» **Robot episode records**
----------------------------------------
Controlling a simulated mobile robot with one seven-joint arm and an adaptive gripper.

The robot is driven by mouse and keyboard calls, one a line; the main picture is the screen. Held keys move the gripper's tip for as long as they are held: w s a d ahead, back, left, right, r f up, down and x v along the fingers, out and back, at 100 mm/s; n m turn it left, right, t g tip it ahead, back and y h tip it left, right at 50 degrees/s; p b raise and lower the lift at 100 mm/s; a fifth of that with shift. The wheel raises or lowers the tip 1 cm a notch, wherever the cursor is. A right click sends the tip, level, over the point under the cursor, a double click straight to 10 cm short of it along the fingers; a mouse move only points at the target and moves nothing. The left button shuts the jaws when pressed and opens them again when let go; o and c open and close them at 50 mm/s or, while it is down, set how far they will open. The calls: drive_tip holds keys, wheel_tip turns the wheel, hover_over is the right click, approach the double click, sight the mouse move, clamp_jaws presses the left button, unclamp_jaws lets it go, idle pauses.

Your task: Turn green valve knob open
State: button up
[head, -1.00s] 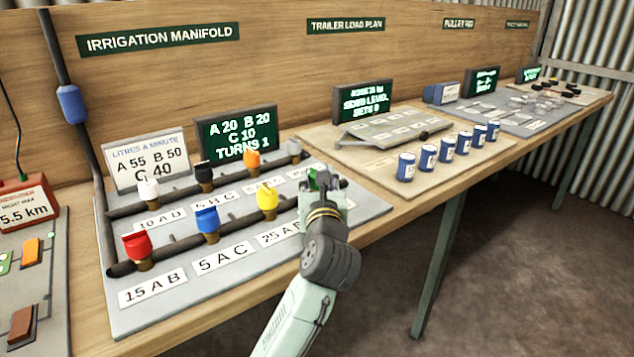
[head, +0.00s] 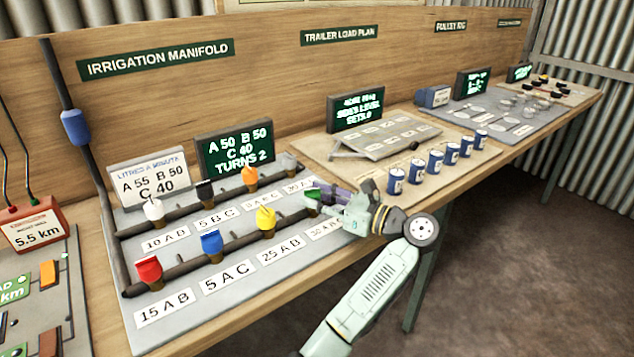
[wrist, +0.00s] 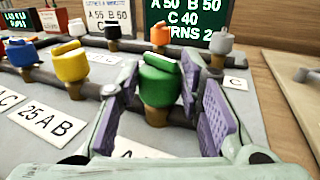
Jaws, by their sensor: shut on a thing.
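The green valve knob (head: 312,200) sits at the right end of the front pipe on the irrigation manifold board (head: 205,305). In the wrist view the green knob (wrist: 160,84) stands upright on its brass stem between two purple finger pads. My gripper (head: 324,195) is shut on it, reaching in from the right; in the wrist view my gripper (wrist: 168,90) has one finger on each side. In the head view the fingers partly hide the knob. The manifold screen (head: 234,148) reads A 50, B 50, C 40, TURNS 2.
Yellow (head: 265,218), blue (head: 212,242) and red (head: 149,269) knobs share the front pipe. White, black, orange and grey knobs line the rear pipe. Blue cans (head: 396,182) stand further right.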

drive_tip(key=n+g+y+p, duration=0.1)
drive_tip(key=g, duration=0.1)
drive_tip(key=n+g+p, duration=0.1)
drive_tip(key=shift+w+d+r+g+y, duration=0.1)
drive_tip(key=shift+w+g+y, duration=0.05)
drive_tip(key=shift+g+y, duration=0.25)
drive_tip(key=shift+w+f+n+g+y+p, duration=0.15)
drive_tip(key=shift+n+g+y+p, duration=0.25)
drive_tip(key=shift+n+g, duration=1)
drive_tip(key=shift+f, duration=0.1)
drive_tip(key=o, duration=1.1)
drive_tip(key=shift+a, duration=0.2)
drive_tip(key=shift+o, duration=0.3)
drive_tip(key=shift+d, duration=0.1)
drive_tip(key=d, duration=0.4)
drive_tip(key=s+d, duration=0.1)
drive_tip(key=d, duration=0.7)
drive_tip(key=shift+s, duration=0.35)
----------------------------------------
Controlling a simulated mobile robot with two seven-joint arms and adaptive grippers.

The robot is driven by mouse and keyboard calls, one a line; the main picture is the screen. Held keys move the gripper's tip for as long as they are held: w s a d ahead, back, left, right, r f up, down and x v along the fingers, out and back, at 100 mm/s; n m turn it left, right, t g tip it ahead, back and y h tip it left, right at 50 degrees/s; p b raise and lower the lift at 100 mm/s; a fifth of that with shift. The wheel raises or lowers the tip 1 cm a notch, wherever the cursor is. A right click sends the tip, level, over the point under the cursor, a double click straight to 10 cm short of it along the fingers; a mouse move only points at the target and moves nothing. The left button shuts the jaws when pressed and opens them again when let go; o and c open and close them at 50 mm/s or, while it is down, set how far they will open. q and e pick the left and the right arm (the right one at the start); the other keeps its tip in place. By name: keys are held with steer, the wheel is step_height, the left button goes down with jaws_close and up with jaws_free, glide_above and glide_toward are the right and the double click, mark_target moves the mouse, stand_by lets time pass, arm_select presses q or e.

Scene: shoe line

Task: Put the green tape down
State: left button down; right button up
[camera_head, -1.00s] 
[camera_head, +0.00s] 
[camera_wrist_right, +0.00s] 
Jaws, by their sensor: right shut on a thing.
----------------------------------------
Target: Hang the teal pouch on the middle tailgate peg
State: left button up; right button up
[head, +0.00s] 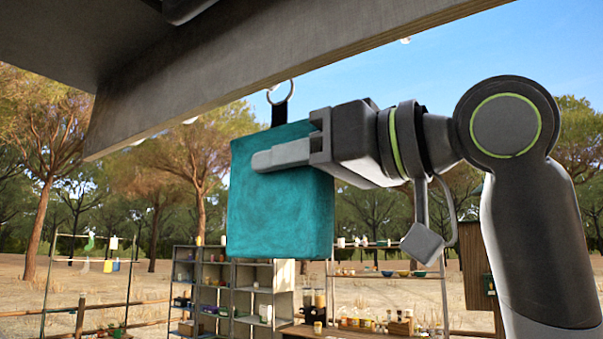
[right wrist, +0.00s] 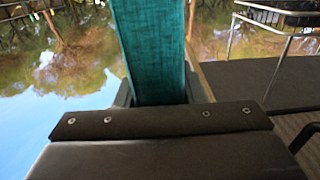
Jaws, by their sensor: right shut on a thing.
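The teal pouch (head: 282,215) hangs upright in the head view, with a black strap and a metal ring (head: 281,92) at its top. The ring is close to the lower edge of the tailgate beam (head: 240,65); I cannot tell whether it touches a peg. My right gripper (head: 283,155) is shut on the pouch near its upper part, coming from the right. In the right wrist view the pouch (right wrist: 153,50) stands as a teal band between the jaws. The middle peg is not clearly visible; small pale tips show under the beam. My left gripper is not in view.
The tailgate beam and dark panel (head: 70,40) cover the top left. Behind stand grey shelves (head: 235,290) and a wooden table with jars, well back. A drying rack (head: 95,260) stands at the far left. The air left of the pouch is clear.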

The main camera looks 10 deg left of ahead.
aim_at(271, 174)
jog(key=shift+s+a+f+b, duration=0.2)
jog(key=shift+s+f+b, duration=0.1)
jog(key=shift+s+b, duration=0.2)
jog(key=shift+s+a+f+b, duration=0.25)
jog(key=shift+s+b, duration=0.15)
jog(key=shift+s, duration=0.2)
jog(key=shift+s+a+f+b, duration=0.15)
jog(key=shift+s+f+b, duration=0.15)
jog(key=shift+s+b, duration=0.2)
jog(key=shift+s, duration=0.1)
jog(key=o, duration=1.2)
----------------------------------------
» **EXERCISE**
From the data above, pick out each line containing "joint" and copy it.

» **FINAL ANSWER**
Controlling a simulated mobile robot with one seven-joint arm and an adaptive gripper.
Controlling a simulated mobile robot with two seven-joint arms and adaptive grippers.

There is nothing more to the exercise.